San Xenxo-España (foto J.A.Miyares)
No seré yo quien reste mérito a los sindicatos en el papel que han desempeñado en el periodo de la transición y restauración democrática en España. Todavía me vienen a la memoria aquellos dos líderes casi heroicos que fueron Marcelino Camacho y Nicolás Redondo, que lucharon, negociaron, influyeron, reivindicaron y consiguieron para los trabajadores niveles de derechos y bienestar sin precedente; en muchas ocasiones a base de mantener un difícil equilibrio con la legislación vigente y, casi siempre, anticipándose a los políticos de la época en la concepción de la idea global del Estado.
Por lo tanto, este país les debe a los principales sindicatos un reconocimiento indiscutible por la defensa y reivindicación de los derechos laborales llevada a cabo durante 30 años. Sin embargo, en los últimos siete estas asociaciones se han convertido en una especie de negocio para unos cuantos, perdiendo el prestigio y la apreciación de que gozaban por parte de la sociedad.
Esta cuesta abajo no es casual, sino que se la han ganado a pulso en ese tiempo con su comportamiento poltronero y ocultista. Cuando todas las instituciones y organismos del Estado, incluida la Casa del Rey, están obligados a llevar a cabo un ejercicio de transparencia publicando y fiscalizando sus cuentas, las de los sindicatos nadie las conoce. Parece que tienen un interés especial en tapar sus números por temor a la alarma social si se llegara a conocer de dónde provienen sus ingresos y en qué se emplean los mismos.
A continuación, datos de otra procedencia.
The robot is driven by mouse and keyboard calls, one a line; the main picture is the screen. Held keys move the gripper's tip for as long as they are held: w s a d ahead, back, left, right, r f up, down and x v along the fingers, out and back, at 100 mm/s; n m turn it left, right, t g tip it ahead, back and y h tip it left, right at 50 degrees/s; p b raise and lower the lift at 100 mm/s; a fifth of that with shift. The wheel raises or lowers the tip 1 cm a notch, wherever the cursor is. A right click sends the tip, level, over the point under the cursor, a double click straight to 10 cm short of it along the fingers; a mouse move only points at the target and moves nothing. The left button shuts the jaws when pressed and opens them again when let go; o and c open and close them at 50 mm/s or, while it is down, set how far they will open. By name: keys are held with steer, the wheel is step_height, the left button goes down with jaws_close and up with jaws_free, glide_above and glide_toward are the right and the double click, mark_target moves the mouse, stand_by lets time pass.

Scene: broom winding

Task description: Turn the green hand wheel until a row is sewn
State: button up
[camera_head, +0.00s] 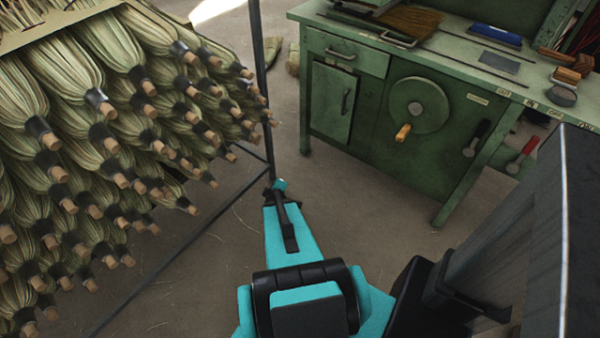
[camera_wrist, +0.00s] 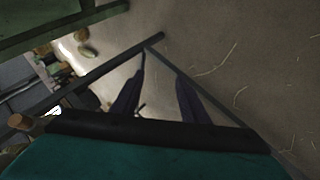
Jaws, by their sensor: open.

Estos organismos se han quedado anclados en un concepto de sindicalismo ramplón propio de la segunda mitad del siglo XX.
Solamente hay que ver a sus líderes con aspecto estudiadamente desaliñado y actitud amenazante y vocinglera que cada vez que hablan lo hacen a gritos, como si estuvieran arengando a las tropas en una guerra antigua. Lo cierto es que mientras que nuestra nación ha ido evolucionando y progresando, a veces con altibajos y desequilibrios, los sindicatos se han quedado anquilosados, y la prueba más fehaciente la hemos tenido en los cuatro últimos años, en que al amparo de un Gobierno desnortado e improvisador han mantenido un silencio ovino, dócil y sumiso mientras se destruían tres millones de puestos de trabajo, 300.000 empresas, y donde el 50% de los jóvenes no tienen empleo. Claro que, a cambio, ese mutismo les ha producido prebendas y subvenciones con cargo al dinero público de los impuestos de todos los españoles. Las organizaciones sindicales son imprescindibles en una nación democrática, justa y abierta como la que queremos crear todos, por lo que si aspiran a jugar el papel que les corresponde harían muy bien en abrir un proceso de renovación y transparencia, que debe empezar por la publicación de sus números y cuentas.
Me cuesta creer, queridos lectores que, como se viene publicando en los medios, haya más de 25.000 liberados que disponen de 5.000 tarjetas de crédito con un gasto incontrolado y que en los tres últimos años hayan recibido subvenciones del Estado por 900 millones de euros, además de que las cuotas de sus afiliados solamente suponen el 10% de sus ingresos; también parece ser que se contabilizan 340.000 delegados sindicales que dedican 60 millones de horas laborales a su actividad y... no continúo para no cansarles. Sería bueno que para evitar especulaciones y equívocos los rancios líderes de estas organizaciones iniciaran un proceso de modernización para dar paso al sindicalismo progresista y traslúcido que necesita y demanda la sociedad española del siglo XXI.